Ekim 2010
Karşımdaydı, gırtlağında düğümlenmiş kelimeleri ile gözyaşlarına boğulmak üzereydi. Titreyen dudaklarına ve yüzündeki gölgeye takılı kaldım. Acısını paylaşıyordum, öte yandan içimde tuhaf bir sevinç de vardı, nedenini anlayamıyordum.
Aslında onun bu konuda konuşabileceğini hiç sanmazdım. Neden sevindiğimi anladım, çünkü artık duygularını yaşayabiliyordu. Yıllardır kemiklerinde donup kalmış ve onu bedensel acılara sürüklemiş olan nefreti şimdi zangır zangır omuzlarını titreterek, gözlerini eğerek, yumruklarını sıkarak dışarı çıkıyordu.
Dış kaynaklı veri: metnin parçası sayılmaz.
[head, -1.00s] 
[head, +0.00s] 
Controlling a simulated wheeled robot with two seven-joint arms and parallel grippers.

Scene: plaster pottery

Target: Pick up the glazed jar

Affedemiyordu anne babasını, öfkeliydi. Onlarla yaşadığı birkaç öfke patlamasında da anlamıştı ki karşısında duvar vardı; mesajı ulaşmıyor, o hain duvar üzerine tek bir çentik bile attırmıyordu.
Kendisi sıcacık bir yuva kurmuş olsa da içten içe annesinden bir aferin duymayı arzuluyordu. Ama artık annesi yoktu. Karşısında kendi travmasıyla çocukluğunun hapishanesine geri dönmüş yaşlı bir kadın vardı.
Gözlerinin önünden eski anılarının tazece geçmekte olduğunu hissediyordum. Hiç olmayan bir annenin yası maalesef tutulamıyor, öfkesi atılamıyordu.
“Beni anlamalarını istiyorum” dedi. “Ne yaptıklarını bilsinler, kabul etsinler” diye feryat etti. Onu o kadar iyi anlıyordum ki… Öte yandan biliyordum da, bu sözleri duyma ihtimali pek de yüksek değildi.
Anlaşılmak istemesinde haklıydı, öte yandan böyle giderse hiç yaşamamış gibi ölecek olan affedemediği bu kişi neyi anlayabilir, ne için özür dileyebilirdi.
Konuşmanın sonunda paylaşmış ve anlaşılmış hissetmenin rahatlığıyla daha umut doluydu sesi. “Dur bakalım, belki çözülür bir şeyler, belli mi olur?” dedi. Bir kardelen gibi en ağır şartlarda dahi böylesine umut açabilmesi yüreğime dokunmuştu. Sarıldım, içimi sevgi kapladı, kıyamadım, ne güzeldi kalbi. İyi ki varsın dedi, seni seviyorum dedim.
Eve dönüş yolunda kendimle konuştum. Bunca yıldır bireysel gelişim soluyarak kendimi belli bir bilince getirmeme rağmen benim de affedemediğim insanlar vardı. Hal böyleyken, bu küçük masum kadın nasıl kolaylıkla affedebilecekti…
Neden yaşamda bu kadar acı çeken insan var? Senin yarattığın negatif duygulardan oluşan bulutun genişliği ne kadar olurdu? Böyle bir havayı solumak nasıl bir duygu? Neden hayatta bu kadar şiddet var; duygusal şiddet, cinsel şiddet, fiziksel şiddet…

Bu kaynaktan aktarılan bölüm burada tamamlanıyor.